**** Supplied information ****
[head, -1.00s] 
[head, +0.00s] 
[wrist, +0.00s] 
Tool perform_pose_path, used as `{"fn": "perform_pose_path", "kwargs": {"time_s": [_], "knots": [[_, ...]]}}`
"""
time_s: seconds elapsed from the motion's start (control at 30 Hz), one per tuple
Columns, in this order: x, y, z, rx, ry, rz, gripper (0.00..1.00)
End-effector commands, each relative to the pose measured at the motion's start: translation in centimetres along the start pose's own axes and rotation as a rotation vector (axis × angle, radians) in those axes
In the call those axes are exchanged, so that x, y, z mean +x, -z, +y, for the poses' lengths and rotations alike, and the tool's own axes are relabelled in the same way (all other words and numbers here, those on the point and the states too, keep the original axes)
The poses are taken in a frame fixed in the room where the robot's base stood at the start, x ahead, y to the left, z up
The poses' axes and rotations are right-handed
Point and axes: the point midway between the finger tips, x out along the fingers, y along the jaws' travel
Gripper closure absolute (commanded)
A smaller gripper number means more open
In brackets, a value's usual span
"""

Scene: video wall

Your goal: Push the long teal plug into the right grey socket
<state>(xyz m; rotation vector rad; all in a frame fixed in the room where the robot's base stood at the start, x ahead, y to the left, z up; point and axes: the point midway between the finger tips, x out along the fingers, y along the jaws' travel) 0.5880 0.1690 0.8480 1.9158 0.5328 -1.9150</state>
****
## What this task involves
Write out the full listing exactly as given.

## Answer for this exercise
[head, -1.00s] 
[head, +0.00s] 
[wrist, +0.00s] 
Tool perform_pose_path, used as `{"fn": "perform_pose_path", "kwargs": {"time_s": [_], "knots": [[_, ...]]}}`
"""
time_s: seconds elapsed from the motion's start (control at 30 Hz), one per tuple
Columns, in this order: x, y, z, rx, ry, rz, gripper (0.00..1.00)
End-effector commands, each relative to the pose measured at the motion's start: translation in centimetres along the start pose's own axes and rotation as a rotation vector (axis × angle, radians) in those axes
In the call those axes are exchanged, so that x, y, z mean +x, -z, +y, for the poses' lengths and rotations alike, and the tool's own axes are relabelled in the same way (all other words and numbers here, those on the point and the states too, keep the original axes)
The poses are taken in a frame fixed in the room where the robot's base stood at the start, x ahead, y to the left, z up
The poses' axes and rotations are right-handed
Point and axes: the point midway between the finger tips, x out along the fingers, y along the jaws' travel
Gripper closure absolute (commanded)
A smaller gripper number means more open
In brackets, a value's usual span
"""

Scene: video wall

Your goal: Push the long teal plug into the right grey socket
<state>(xyz m; rotation vector rad; all in a frame fixed in the room where the robot's base stood at the start, x ahead, y to the left, z up; point and axes: the point midway between the finger tips, x out along the fingers, y along the jaws' travel) 0.5880 0.1690 0.8480 1.9158 0.5328 -1.9150</state>

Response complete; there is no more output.